Data excerpt.
begin

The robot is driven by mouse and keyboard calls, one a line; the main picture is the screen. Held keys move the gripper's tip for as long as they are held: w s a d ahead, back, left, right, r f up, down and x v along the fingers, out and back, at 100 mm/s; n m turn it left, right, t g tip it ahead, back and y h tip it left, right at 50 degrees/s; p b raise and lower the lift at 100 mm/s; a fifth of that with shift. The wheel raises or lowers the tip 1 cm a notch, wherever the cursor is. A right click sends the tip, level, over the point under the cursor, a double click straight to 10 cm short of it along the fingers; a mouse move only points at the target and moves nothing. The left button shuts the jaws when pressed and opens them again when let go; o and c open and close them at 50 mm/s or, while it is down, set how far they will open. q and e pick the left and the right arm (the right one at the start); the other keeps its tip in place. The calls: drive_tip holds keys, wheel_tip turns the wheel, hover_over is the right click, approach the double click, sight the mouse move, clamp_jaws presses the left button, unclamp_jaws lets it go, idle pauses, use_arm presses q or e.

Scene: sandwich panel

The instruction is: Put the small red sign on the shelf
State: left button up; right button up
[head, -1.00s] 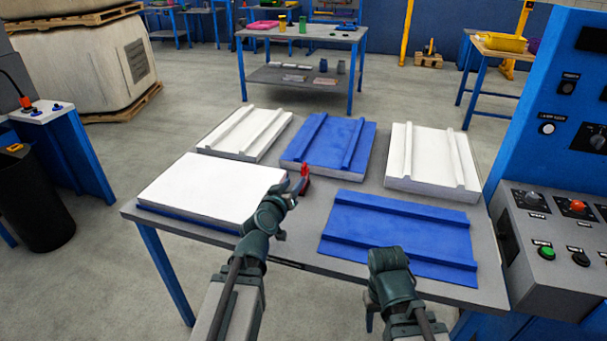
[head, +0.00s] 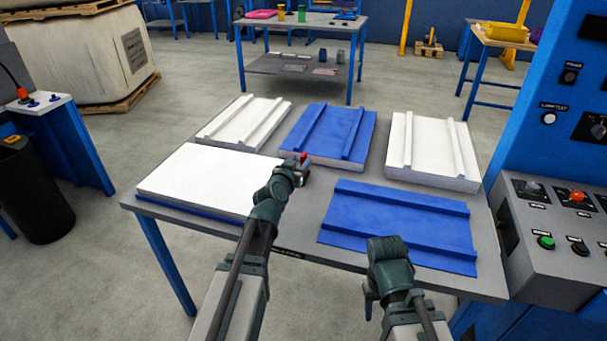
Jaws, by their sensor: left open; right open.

end

Task prompt.
Lines from the one that contains "State: left button up; right button up" through the last line of the data above are to be extracted exactly, with no pictures and no other lines.

Written solution.
State: left button up; right button up
[head, -1.00s] 
[head, +0.00s] 
Jaws, by their sensor: left open; right open.

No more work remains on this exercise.